Information must be programmed into each system about where each user is authorized to go within a building or location. There are rules about when and where someone has access, and those rules have to be inputted manually as data in each different access control system for each location. Without global automation, the rules may be inconsistent, written down and filed away in a paper document, or simply remembered by a longtime employee. All of these manual functions weaken the effectiveness of the access control utility.
Software drives access control automation. There are solutions for additional automation at all levels of access control and identity management, specifically at the enterprise level. Unifying the elements of identity and access control systems can be achieved using software. Software can store and update the rules of access control and the identities of the users and can interface with each system to provide information to enable every localized access control decision.
Most important, software can build a layer across many disparate systems to create a single identity for each individual in the organization. Integrating physical with logical security systems, software can ensure synchronized and policybased on- and off-boarding of identities and their physical access levels across multiple systems.
This transformation of an enterprise’s identity and access control operation involves two types of automation.
Process automation. By automating more processes, software can minimize human involvement, human error and the costs associated with both. Manual processes are a weak link in any organization’s identity management system. Inaccuracy is one issue; another is neglect. The multiple tasks competing for an employee’s time and attention might lead even a good employee to neglect or delay a manual task related to identity management. In either case, the result is an unacceptable level of risk to the organization.
An identity might not be properly on-boarded, off-boarded or vetted. Manual processes also create a separate data silo of information that doesn’t interface with any other system within the organization and is not part of a unified system of identity management.
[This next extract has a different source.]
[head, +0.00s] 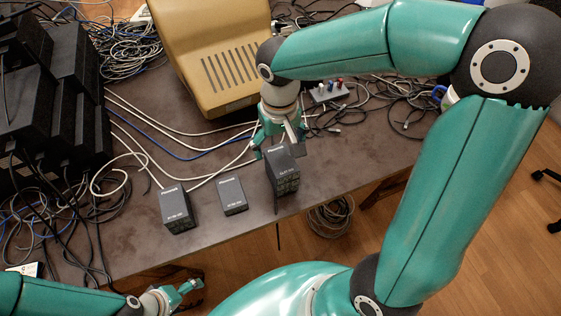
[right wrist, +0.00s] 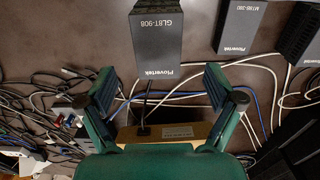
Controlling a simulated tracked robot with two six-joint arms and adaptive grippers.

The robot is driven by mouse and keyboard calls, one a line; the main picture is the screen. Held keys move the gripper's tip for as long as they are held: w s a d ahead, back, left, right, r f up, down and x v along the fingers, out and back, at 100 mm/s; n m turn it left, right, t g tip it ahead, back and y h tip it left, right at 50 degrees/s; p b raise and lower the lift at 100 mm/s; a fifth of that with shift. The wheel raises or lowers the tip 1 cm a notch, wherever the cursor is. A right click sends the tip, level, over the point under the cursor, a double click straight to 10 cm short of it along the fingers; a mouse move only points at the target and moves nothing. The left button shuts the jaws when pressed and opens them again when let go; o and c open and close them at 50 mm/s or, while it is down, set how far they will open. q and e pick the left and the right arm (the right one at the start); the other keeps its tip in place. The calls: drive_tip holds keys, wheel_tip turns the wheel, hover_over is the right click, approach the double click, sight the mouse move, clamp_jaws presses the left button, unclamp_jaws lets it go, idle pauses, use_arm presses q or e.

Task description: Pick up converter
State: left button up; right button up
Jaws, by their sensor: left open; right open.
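Three dark grey Plovertek boxes stand near the table's front edge; I cannot tell from the pictures which kind of device each is. The right box (head: 282,172) reads GL8T-908 in the right wrist view (right wrist: 155,45). The left box (head: 177,208) is taller. My right gripper (head: 278,140) is open, just behind the right box; in the right wrist view its spread fingers (right wrist: 160,88) flank that box's line, with nothing between them. My left gripper (head: 191,287) is open and empty, off the front edge.
A tan vented case (head: 215,50) stands behind my right gripper. Black equipment (head: 50,100) is stacked at left. Loose cables (head: 128,50) cover much of the table. A small grey connector block (head: 328,91) lies to the right. Bare table lies around the boxes.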

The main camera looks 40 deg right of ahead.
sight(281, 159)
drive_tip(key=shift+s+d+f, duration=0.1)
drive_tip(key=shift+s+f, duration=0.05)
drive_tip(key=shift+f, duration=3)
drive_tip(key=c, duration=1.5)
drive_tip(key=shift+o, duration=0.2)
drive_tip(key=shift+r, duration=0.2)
Automating manual processes ensures efficiency and accuracy while eliminating multiple big—and unacceptable—factors that can undermine an enterprise’s security.
 
Rules automation. Rules-based software can bridge the gap between technology and operations by integrating adherence to security policies as part of a unified identity management program. A company’s rules of operation—who has access where and when, as well as any regulatory requirements—can be incorporated into the software. Software can automate and enforce global physical security policies and help to ensure both governance and compliance using an organization’s existing physical security and IT infrastructure. Unifying hardware solutions with security policies using rules-based software that is custom-configured to a site’s specific needs is a cost-efficient and effective route to managing risk. Automation adds value both by ensuring compliance with enterprise rules and regulatory requirements and by doing so at a lower cost.
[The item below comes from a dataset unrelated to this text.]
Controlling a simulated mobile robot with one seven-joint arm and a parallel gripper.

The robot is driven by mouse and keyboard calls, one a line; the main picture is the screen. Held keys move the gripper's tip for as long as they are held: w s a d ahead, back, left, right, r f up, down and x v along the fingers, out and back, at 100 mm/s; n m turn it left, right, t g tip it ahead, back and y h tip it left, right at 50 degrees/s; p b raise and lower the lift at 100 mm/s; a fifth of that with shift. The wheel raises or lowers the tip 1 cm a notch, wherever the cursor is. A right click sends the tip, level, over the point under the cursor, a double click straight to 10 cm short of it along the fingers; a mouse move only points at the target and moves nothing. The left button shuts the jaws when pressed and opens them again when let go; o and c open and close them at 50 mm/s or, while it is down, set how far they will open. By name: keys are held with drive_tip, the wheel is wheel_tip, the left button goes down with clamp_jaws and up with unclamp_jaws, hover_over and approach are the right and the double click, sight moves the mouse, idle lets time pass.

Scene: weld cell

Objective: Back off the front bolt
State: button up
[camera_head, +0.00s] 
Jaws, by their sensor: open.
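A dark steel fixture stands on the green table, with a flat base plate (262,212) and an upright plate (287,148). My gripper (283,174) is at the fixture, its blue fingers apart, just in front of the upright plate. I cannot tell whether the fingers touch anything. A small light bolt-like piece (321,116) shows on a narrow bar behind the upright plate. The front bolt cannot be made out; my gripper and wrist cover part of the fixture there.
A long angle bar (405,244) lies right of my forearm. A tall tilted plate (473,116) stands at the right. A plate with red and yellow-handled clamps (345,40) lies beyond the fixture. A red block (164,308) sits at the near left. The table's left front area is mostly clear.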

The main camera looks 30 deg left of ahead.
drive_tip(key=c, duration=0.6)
Benefits of more automation. There is a significant need for more automation at the management level of access control systems. Administering multiple systems and keeping up with identities throughout the organization takes time and energy from the security department—time and energy that could be better spent on other security contributions. Existing systems may be inconsistent or poorly enforced, which also compromises security.

Software-based automation can benefit today’s companies in a wide range of ways.
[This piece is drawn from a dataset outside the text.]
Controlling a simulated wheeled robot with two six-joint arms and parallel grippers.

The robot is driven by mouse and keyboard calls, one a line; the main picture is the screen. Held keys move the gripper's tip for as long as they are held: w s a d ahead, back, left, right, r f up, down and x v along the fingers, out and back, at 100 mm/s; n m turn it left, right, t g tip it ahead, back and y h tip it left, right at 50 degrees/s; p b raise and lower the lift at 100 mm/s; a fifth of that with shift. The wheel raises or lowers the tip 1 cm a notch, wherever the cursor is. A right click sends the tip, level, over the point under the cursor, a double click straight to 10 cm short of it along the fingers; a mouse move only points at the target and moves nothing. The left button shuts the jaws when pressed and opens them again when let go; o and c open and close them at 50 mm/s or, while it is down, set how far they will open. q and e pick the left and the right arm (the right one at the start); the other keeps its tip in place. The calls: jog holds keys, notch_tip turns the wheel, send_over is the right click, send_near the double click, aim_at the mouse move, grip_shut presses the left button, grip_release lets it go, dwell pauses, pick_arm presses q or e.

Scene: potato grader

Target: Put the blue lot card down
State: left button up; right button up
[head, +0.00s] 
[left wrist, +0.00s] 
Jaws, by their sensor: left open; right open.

Compliance. Software enables organizations to automate compliance initiatives in real time and to create a transparent, traceable and repeatable global process to manage governance and compliance. Strict governance of security controls across both physical and IT infrastructures and managing risk on a holistic level enable compliance to regulations such as Sarbanes- Oxley, ISO 27000, NERC/FERC and CFATS. Software features include real-time monitoring and remediation, built-in risk analysis and compilation of key data across the physical security infrastructure.
A closed-loop approach automates assessment and auto-remediation based on user-defined controls. Integrated infraction management automatically triggers notifications and/or changes access privileges. Software defines, audits and enforces segregation of duty (SOD) policies across the physical infrastructure.
Cost reduction. Most physical security operational costs are tied into management of identities, events and compliance across multiple physical security systems. Automating these systems lowers costs and contributes to greater efficiencies, while streamlining operation lowers operational costs. Unifying hardware solutions with security policies using rules-based software that is custom-configured to a site’s specific needs is a cost-efficient and effective route to managing risk.
Better security. Manual processes can lead to weakness in security, such as if an identity is not off-boarded in a timely manner. Access control systems that operate efficiently and interoperably contribute to more consistent and stronger security.
Managing information corporate wide. Software that addresses identity and access issues enterprise-wide also represents the point of convergence of physical and logical security systems. Identity management is that point of convergence, control of identity related to physical systems and logical systems, which equates to a new level of security for all systems. Software both automates management of physical access control systems and enables incorporation of these systems into an overarching identity management system that includes all facets of an operation, providing associated cost, operational and regulatory benefits at every level of operation.